I did not experience this tension except in perhaps the opposite way to which you are referring. What I mean is, I was surprised by how little I could have done if I wanted to. No one forced me to tweet, Facebook or blog. Of course, my publisher was happy I did all these things and helped me to do them, but it wasn't mandatory.

4. What is a publisher's role in the publishing process?

The publisher's role is to help make the book as good as possible both in terms of content and in terms of distribution and marketing. To that end, they invest hundreds of thousands of dollars in editing, cover design, distribution, printing and marketing. I think it's important for authors to remember this because it can seem, sometimes, like they aren't doing that much (what? No book tour?), but that's just because we don't see the day to day efforts that go into making a book a success.

5. Publishers are pushing writers to get engaged online. Do you think it's worth the time and effort?

That's a tough one. I've certainly sold some books because I've been online, but I have no idea how many. In fact, it was partly because of this uncertainty that I started the Author Effect. I have met some other great authors though, and it's great to get that instant feedback from readers.

6. You started the Author Effect in part to try to get a better handle on online engagement. What's that project about & what's your experience been?

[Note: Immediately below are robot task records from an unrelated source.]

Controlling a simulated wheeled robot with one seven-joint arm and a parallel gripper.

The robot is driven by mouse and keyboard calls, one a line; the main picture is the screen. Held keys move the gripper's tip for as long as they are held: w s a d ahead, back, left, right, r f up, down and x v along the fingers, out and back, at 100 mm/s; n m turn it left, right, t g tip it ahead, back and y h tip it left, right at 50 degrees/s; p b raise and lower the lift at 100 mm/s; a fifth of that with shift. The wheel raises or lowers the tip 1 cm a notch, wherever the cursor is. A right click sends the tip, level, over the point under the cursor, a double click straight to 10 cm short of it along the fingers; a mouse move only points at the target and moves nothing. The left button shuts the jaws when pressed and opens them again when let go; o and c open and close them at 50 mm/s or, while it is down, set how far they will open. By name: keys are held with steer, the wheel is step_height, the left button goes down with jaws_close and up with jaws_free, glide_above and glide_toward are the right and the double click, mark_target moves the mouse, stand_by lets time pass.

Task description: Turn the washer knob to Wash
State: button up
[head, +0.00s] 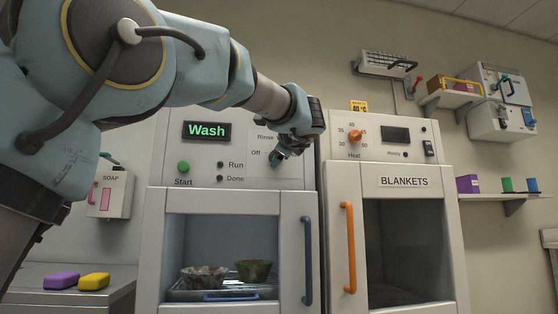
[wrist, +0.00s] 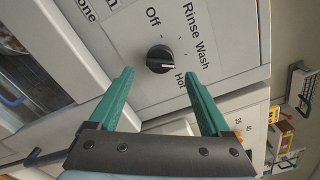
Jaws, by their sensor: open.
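The washer (head: 160,150) is a white machine with a lit display (head: 206,131) reading "Wash". In the wrist view its black round knob (wrist: 160,58) is ringed by the labels Off, Rinse, Wash and Hot. A pale mark on the knob points toward the picture's right, on the Wash and Hot side; the exact tick is hard to tell. My gripper (wrist: 160,75) is open, its green fingers on either side of the knob in the picture, with visible gaps.
Below the panel is the washer's glass door with a blue handle (head: 308,260) and bowls (head: 204,277) inside. To the right stands a blanket warmer (head: 404,165) with an orange handle (head: 349,248). A soap dispenser (head: 110,193) is on the left wall.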

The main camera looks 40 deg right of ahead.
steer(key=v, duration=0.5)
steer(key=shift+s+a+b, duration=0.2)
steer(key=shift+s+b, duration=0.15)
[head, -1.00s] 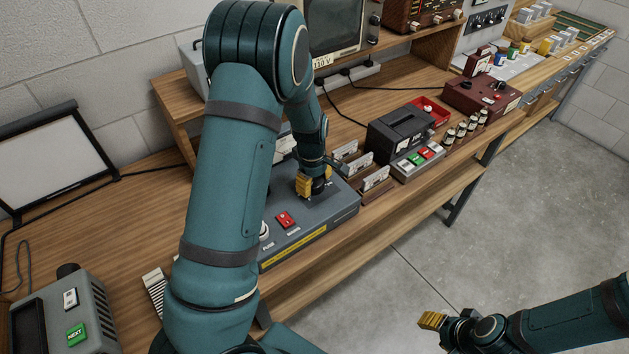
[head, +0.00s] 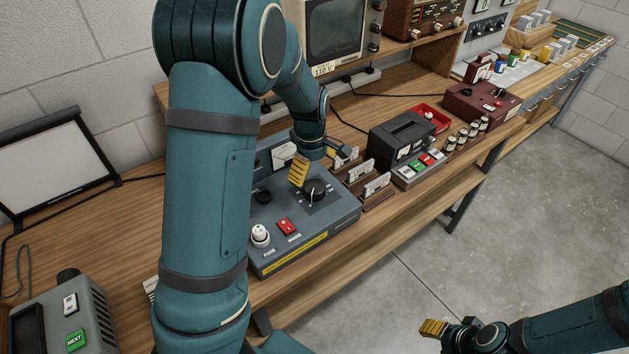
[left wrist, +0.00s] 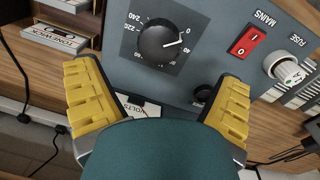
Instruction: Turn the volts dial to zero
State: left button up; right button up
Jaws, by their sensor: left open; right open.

When I saw the Facebook campaign to get Betty White on Saturday Night Live, I wondered if that kind of campaign could be used in the way publishers hope social media works, i.e. you don't just "Like" a book, you actually buy it. However, I didn't want to try the experiment on my own book - talking about yourself all the time can get tiring, at least for me! I also thought that it would have a better chance of succeeding if it wasn't about me. So, I started a group on Facebook called "I bet we can make these books bestsellers" (and a related group on Goodreads), and chose two books by author Shawn Klomparens (Jessica Z. and Two Years, No Rain). I chose these books because they were the best two books that I'd read in the last six months that were relatively unknown. The goal of the group is to get people to buy the books.

A month into the project, the group has more than 750 members, including authors James Frey, Tom Perrotta, Tish Cohen and Cathy Marie Buchanan, among many others. It has also had some effect on book sales, though neither of the books are on the bestseller list (yet!). Everyone keeps telling me it's a great idea, but I'm not sure I've totally figured out how to make it work (if it is workable).

7. Art or business?

Oh both, definitely. I recently heard the term "authorpreneurs". That about sums it up.

8. What's been most frustrating as a first-time novelist?

Honestly? People assuming that I self-published my book. Now before everyone attacks me, I'm not saying that there are no good self-published books and that some traditionally published books aren't terrible. But having seen how much better my book is from having gone through the professional editing process and how many aspects of the book (cover design, store placement, media contacts) are outside the realm of what a self-published author can usually do, it - I don't know - hurts my book feelings I guess to be asked that.

9. What's the business going to look like for a novelist in five years?

If I knew I'd be making millions consulting with publishers. No seriously, I have no idea. What I hope is that it resembles my experience with iTunes - I buy more music now because of how easily accessible it is, and I think ebooks will provide that ease of access to many books that people might have waffled over before. That being said, I think there will always be a place for physical books - in my life, anyway.

10. If you became the CEO of a major publishing company, what three major changes would you implement first?

* Create a manual for all new authors explaining the business and what their role should be in it.
* Make all new authors participate in a course that followed up on this manual - maybe a round table discussion with established authors, new authors and industry types.
* Insist that authors not get lost in promoting their books. Write, write, write. It's what got you here.